Three previous studies involving ganzfeld stimulation have compared sender and no-sender conditions within the same study (Morris, Dalton, Delanoy, & Watt, 1995; Raburn & Manning, 1977; Williams, Roe, Upchurch, & Lawrence, 1994), but these have been inconclusive. Raburn and Manning (1977) did find better performance when a sender was present (particularly, but not exclusively where receivers knew that a sender was present). However, Morris et al. (1995) reported no difference in scoring between sender and no-sender conditions in which the receiver and experimenter were blind, nor surprisingly did they find better performance in a sender condition in which the receiver and experimenter were not blind (and which therefore might be expected to benefit from a psychological sender effect). Williams et al. (1994) reported overall psi missing, making interpretation difficult, although they did not register any hits at all in 12 no-sender trials, which was suggestively different from performance in the two conditions in which a sender was present.
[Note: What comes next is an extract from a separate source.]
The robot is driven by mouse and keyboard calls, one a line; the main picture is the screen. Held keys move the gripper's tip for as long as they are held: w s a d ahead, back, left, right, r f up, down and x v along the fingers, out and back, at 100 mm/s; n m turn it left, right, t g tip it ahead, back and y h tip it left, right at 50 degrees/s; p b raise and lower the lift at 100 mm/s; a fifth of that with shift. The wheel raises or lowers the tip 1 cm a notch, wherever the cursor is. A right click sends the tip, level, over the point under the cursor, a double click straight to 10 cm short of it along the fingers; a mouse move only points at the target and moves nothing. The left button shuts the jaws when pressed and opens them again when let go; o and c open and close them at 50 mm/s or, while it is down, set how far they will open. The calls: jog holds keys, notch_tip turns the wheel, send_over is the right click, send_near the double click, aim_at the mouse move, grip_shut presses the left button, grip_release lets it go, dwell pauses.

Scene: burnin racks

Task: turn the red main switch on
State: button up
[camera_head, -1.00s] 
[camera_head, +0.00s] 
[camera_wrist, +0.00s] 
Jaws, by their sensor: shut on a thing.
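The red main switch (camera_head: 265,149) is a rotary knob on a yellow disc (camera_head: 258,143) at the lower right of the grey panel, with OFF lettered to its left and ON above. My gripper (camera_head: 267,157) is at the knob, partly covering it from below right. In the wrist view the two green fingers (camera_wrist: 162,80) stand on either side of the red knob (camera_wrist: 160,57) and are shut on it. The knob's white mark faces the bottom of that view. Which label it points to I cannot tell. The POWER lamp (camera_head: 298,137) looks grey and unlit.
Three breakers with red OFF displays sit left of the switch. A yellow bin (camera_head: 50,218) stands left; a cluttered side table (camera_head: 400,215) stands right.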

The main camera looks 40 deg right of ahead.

The role of the sender has been considered more directly by Kreitler and Kreitler (1973), who found that trials on which the sender was actively sending the target yielded significantly higher ESP scores than those on which the sender simply thought about the target. Schmeidler (1961) reported better scoring in a clairvoyance task when the senders were instructed to wish for a positive outcome than when they wished for the trial to be a failure. However, Kanthamani and Palmer (1993) described an experiment in which senders were presented with the target image only briefly (ten 1-ms exposures during the sending period) and between exposures were engaged in a PK task so that they might adopt a "subliminal sending strategy." Independent judges' ratings of receivers' mentations gave only two direct hits in 22 trials, which was nonsignificantly below a mean chance expectation of 5.5. The apparent moderating effects of variables such as the agent-subject relationship are also relevant here. Schmeidler (1961) found that she was able to predict ESP performance at better than chance levels by using a rating of agent-subject compatibility. Similarly, Honorton et al. (1990) had noted an improvement in the hit rate of participants who brought in their own senders as opposed to those who had lab personnel assigned to be their sender, and Dalton (1994) found that different sender-receiver sex pairings gave rise to different effect sizes, together suggesting that the nature of the relationship may be an important factor. Unfortunately, such effects of sender-receiver relationship have not been considered in the ganzfeld work that has focused on the role of sender; for security reasons, Raburn and Manning (1977) and Morris et al. (1995) used only lab personnel as senders, and Williams et al. (1994) reported interpersonal dynamics problems that may not have made those sessions typical of the friend-as-sender condition.